## Stored records
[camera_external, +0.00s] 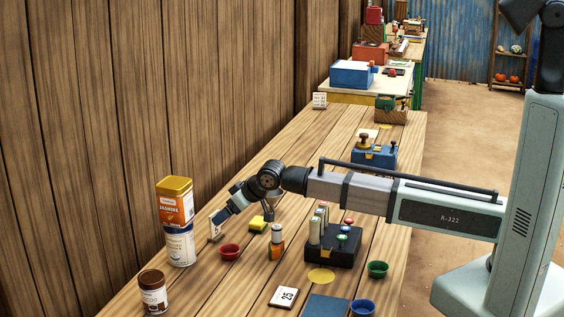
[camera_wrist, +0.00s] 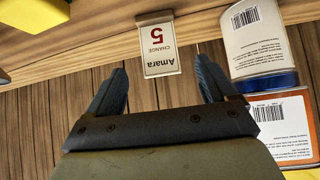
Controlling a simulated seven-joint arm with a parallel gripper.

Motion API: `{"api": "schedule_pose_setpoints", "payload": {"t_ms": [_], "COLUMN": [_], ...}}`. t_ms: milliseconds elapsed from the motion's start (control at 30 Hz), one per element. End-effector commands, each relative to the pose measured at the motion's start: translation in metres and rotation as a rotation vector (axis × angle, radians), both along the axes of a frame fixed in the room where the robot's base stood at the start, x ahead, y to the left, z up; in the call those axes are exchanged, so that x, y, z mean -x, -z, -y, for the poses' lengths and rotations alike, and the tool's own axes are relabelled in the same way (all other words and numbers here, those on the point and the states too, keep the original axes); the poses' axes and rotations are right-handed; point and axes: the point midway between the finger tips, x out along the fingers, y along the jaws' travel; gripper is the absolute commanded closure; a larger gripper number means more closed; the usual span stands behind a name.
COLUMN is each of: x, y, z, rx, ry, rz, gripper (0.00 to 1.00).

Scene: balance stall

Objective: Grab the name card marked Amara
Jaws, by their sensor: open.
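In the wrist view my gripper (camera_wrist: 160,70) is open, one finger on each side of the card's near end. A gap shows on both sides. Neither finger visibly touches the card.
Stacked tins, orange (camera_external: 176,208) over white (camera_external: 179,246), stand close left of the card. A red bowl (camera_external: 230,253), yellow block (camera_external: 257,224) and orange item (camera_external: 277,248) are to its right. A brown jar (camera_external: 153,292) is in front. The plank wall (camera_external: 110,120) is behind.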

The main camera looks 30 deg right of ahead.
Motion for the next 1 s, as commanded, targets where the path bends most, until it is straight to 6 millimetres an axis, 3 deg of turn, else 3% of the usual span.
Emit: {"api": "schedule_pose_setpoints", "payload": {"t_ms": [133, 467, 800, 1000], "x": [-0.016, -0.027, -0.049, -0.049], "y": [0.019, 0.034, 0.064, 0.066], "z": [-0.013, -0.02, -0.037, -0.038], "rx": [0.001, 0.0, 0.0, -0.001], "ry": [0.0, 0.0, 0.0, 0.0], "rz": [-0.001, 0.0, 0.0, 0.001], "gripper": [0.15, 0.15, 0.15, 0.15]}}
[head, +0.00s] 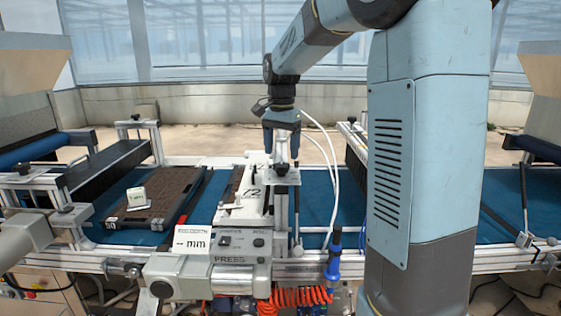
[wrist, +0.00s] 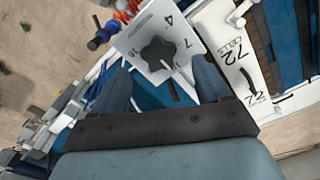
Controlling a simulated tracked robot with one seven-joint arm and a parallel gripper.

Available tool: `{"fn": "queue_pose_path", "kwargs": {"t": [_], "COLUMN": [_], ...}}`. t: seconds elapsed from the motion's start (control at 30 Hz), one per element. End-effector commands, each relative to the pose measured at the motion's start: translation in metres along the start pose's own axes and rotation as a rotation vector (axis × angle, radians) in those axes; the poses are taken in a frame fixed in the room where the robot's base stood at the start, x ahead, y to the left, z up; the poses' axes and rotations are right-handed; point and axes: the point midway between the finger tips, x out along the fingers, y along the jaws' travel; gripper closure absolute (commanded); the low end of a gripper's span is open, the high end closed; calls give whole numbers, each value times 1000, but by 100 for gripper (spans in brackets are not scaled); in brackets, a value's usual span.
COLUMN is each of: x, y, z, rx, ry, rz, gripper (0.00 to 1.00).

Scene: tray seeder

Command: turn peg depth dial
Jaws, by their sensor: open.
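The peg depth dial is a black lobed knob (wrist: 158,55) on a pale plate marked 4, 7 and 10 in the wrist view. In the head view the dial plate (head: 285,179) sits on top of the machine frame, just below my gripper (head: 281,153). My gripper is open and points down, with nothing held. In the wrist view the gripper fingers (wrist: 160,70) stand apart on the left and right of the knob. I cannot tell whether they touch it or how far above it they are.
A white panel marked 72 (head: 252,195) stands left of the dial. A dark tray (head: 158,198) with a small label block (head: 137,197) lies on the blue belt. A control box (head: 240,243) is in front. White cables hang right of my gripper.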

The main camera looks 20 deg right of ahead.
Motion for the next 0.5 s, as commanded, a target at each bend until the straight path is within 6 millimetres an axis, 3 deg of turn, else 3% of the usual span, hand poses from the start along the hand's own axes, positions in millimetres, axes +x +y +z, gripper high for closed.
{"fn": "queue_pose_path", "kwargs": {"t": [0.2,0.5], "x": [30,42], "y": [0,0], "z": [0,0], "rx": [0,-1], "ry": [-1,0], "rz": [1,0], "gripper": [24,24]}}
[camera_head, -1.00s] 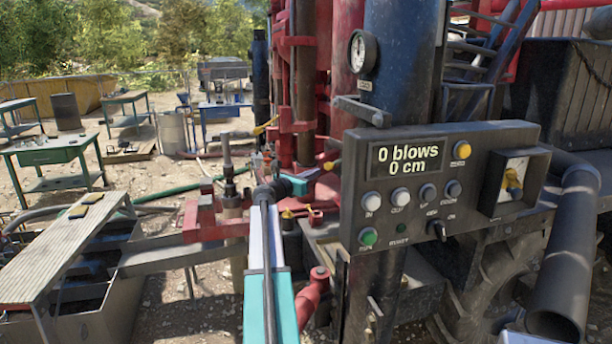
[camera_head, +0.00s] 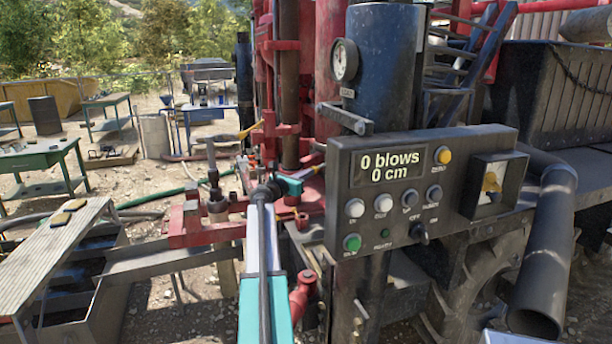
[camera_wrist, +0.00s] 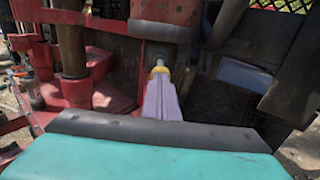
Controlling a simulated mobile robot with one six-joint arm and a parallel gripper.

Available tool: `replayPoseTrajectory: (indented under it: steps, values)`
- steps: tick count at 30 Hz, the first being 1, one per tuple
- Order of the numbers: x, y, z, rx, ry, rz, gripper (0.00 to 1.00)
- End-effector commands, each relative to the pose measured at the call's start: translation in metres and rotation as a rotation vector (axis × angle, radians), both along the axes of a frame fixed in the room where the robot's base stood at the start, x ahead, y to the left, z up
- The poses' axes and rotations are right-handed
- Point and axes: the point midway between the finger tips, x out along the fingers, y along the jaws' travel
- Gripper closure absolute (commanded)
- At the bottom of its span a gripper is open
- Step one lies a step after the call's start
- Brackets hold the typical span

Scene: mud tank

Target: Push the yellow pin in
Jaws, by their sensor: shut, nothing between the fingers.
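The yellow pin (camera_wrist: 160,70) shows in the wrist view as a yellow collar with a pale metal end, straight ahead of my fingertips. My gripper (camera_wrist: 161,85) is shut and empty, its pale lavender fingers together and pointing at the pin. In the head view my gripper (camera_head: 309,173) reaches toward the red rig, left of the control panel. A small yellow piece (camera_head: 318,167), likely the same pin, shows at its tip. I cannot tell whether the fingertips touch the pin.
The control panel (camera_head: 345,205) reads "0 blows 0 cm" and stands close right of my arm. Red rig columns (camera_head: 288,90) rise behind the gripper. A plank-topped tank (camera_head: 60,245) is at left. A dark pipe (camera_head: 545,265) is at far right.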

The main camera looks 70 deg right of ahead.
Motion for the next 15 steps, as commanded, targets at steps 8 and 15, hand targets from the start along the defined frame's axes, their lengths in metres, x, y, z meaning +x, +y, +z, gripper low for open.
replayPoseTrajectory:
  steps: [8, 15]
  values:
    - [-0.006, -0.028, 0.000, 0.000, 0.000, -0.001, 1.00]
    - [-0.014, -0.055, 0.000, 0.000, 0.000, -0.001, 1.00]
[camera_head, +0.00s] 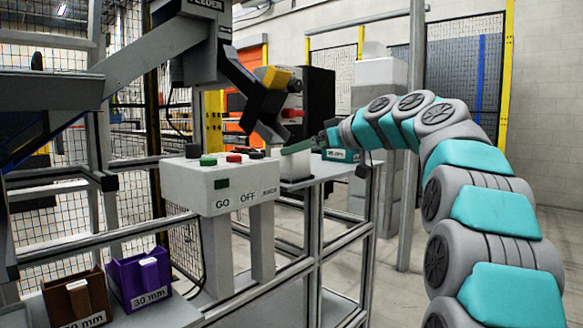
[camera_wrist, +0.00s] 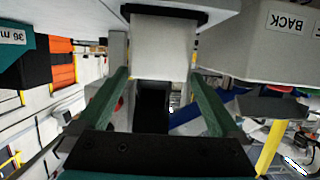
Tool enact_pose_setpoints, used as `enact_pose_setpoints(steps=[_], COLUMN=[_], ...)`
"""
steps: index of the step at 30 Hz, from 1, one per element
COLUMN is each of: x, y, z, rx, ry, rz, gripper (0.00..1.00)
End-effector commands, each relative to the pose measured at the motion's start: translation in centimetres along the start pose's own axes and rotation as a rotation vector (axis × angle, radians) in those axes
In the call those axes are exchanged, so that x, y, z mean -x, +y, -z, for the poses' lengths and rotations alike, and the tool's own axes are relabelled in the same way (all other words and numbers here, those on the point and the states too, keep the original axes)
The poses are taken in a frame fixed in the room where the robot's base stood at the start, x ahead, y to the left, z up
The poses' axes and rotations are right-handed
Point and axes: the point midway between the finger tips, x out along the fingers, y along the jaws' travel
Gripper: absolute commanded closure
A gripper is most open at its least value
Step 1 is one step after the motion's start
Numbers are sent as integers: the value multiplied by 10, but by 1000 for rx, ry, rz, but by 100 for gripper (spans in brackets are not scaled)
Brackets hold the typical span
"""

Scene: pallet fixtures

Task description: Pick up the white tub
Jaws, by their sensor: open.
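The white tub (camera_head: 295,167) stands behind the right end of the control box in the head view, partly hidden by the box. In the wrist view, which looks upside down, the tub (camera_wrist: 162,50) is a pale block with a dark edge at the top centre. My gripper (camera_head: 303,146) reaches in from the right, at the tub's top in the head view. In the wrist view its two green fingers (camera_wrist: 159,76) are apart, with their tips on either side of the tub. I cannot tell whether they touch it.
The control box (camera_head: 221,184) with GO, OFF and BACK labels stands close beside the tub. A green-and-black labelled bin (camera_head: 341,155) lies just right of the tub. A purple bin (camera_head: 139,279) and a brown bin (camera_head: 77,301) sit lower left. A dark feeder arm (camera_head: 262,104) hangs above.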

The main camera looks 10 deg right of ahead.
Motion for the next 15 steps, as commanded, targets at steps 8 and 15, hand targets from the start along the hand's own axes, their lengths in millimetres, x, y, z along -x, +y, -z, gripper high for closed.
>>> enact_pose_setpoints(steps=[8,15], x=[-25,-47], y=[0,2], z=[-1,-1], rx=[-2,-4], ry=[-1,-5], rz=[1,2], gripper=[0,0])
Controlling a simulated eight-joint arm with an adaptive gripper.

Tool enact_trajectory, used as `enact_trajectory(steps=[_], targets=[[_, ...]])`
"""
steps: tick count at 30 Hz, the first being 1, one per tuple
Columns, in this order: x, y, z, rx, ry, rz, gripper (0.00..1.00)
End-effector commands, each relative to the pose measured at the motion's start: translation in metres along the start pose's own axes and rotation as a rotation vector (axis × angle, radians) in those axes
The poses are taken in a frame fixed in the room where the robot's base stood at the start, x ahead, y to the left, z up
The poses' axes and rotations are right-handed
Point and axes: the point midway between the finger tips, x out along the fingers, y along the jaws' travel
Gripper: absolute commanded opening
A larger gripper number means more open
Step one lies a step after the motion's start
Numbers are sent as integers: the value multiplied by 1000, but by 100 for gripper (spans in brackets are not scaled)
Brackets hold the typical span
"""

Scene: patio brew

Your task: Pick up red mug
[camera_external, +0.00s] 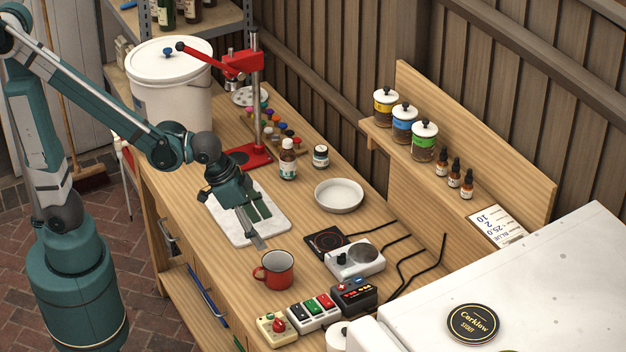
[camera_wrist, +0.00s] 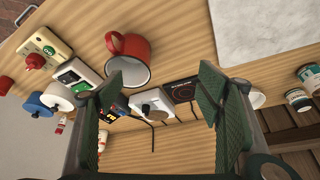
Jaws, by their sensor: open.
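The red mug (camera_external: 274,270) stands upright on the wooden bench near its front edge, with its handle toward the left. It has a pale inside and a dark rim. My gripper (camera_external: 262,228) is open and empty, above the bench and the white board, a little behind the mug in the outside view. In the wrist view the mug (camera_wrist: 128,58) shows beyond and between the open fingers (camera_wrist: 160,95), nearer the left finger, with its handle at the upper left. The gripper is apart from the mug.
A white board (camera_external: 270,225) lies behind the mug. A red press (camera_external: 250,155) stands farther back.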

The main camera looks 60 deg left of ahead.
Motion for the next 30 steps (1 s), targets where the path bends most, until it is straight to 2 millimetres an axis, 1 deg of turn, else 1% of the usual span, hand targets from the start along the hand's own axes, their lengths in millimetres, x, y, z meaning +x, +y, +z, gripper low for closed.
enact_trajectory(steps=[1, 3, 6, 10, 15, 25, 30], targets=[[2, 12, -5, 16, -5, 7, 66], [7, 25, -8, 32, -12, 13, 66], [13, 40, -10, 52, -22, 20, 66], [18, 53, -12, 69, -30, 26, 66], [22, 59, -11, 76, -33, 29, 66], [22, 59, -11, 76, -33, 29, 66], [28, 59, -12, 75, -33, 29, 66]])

## Task description
Pictures excluded, retype exactly the lines running from the one with "low for open." through the one with "steps: index of". Include both end lines and nothing more.

## Full answer
Motion for the next 15 steps, as commanded, targets at steps 8 and 15, hand targets from the start along the defined frame's axes, their lengths in metres, x, y, z meaning +x, +y, +z, gripper low for open.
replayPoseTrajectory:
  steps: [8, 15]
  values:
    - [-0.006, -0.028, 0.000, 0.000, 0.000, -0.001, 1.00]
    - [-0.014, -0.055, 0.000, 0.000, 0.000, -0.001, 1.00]
[camera_head, +0.00s] 
[camera_wrist, +0.00s] 
Tool enact_pose_setpoints, used as `enact_pose_setpoints(steps=[_], COLUMN=[_], ...)`
"""
steps: index of the step at 30 Hz, from 1, one per element

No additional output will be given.